Fernando Valente Pimentel (*)
Precisamos analisar com serenidade e bom senso as declarações do presidente dos Estados Unidos, Donald Trump, sobre um pretenso protecionismo do Brasil.
É prudente, mesmo para os que defendem a abertura unilateral de nosso país, refletir com realismo sobre a questão, considerando o presente cenário internacional e a conjuntura interna. Precisamos, sim, nos engajar mais com o mundo, mas de maneira planejada e estruturada, avançando concomitantemente na agenda da competitividade e da produtividade e por meio de acordos internacionais que envolvam, comércio, serviços e investimentos.
Nosso país mantém impostos de importação coerentes com suas possibilidades e grau de competitividade. Há, ainda, a questão das reciprocidades, num cenário global em que se assiste ao recrudescimento do protecionismo em alguns mercados. Porém, não podemos acreditar que somos anacrônicos protecionistas e permitir que o mundo nos rotule assim. Somos respeitados na Organização Mundial do Comércio (OMC), na qual o Brasil é um importante ator na defesa do multilateralismo para o comércio global.

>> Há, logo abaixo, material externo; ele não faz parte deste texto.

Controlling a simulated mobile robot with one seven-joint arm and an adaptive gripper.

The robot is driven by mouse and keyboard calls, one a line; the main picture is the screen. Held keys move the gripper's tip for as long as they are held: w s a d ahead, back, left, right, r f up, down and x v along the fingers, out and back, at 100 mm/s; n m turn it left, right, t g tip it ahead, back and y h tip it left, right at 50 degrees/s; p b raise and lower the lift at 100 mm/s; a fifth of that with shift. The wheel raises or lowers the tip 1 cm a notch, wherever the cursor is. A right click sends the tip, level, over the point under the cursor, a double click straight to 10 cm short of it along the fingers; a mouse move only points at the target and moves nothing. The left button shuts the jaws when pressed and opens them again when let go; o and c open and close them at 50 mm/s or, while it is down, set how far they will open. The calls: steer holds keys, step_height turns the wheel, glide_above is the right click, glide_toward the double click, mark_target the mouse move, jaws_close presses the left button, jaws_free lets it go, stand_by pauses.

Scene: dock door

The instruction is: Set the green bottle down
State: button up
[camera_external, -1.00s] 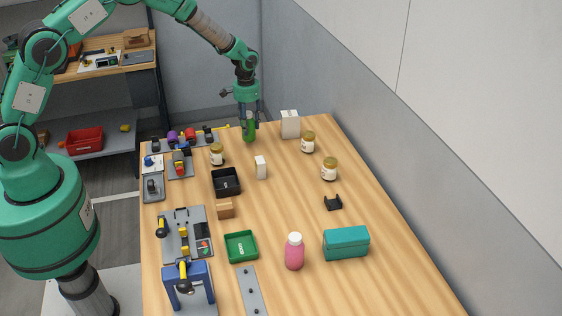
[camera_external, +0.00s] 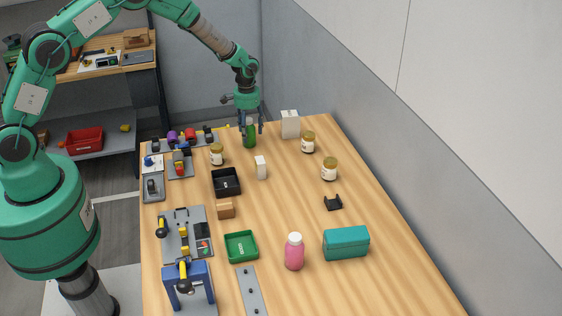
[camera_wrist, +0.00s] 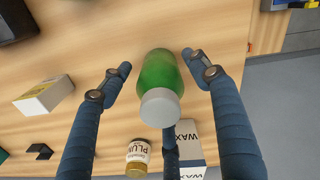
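The green bottle (camera_external: 250,138) stands upright on the far end of the wooden table (camera_external: 300,215). In the wrist view the bottle (camera_wrist: 158,75) shows its green body and pale grey cap. My gripper (camera_external: 250,131) is around the bottle from above, with its fingers spread. In the wrist view my gripper (camera_wrist: 157,62) has visible gaps between the left and right fingers and the bottle. A further finger is partly hidden behind the cap.
A white carton (camera_external: 290,124) and a labelled jar (camera_external: 308,142) stand right of the bottle. Another jar (camera_external: 216,154) stands to its left, near tool holders along the table's left edge. A small white box (camera_external: 261,167) is nearer. The grey wall bounds the table's right side.

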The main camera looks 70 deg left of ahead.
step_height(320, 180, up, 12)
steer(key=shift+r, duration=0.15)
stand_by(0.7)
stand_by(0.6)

Temos déficit comercial em numerosos segmentos, conforme atualíssimo exemplo expresso nos dados de comércio exterior da Associação Brasileira da Indústria Têxtil e de Confecção (Abit): em relação a igual período do ano passado, de janeiro a setembro de 2018, as importações do setor (US$ 4,2 bilhões) cresceram 13,9%, diante de um mercado que não apresentou expansão e sim queda. Seriam esses números peculiares de um país protecionista?
Obviamente, não devemos nos resignar ao nosso presente estágio no mercado global. No tempo certo e sob as condições adequadas, precisamos almejar mais abertura e ampliação de nossos fluxos comerciais e de investimentos. Isso implica lições de casa profundas. Não é viável, entretanto, a redução imediata e unilateral do imposto de importação, muito menos num momento no qual o Brasil está negociando acordos com várias nações e blocos.
O País precisa desenvolver fundamentos eficazes para ampliar a abertura, sob risco de promovermos uma aceleração ainda maior da desindustrialização e agravarmos o sério problema do desemprego. Temos carga de impostos, inclusive sobre os investimentos, e juros reais entre os mais altos do Planeta; câmbio invariavelmente desfavorável às exportações; e infraestrutura deficiente e onerosa. Todos esses fatores são prejudiciais à competitividade.
São urgentes, portanto, as reformas estruturais, como a tributária e a previdenciária, e o combate à burocracia e insegurança jurídica. Sem essas medidas, nosso mercado ficaria muito prejudicado ante uma abertura extemporânea e não ganharia nada em troca, principalmente se não fizermos essa inserção por meio de acordos internacionais.
Uma abertura unilateral abrupta seria um golpe em nossa indústria, que é bem estruturada e tem uma história concreta de competitividade intramuros, apesar do muito que ainda teremos de fazer para estar em linha com as profundas transformações representadas pela chamada Indústria 4.0. Abrir mais as nossas fronteiras é um ato que exige planejamento e avanço dos fatores internos que influenciam nosso grau de competitividade.
Melhorar a capacidade brasileira de competir em patamares mais elevados no mercado global é uma tarefa árdua e importante para o novo presidente da República e a próxima legislatura do Congresso Nacional. Claro que não dará para esperar o País ficar pronto para estarmos inseridos no mundo, mas o açodamento poderá ser fatal para o presente e as nossas pretensões futuras.
(*) – É presidente da Associação Brasileira da Indústria Têxtil e de Confecção (Abit).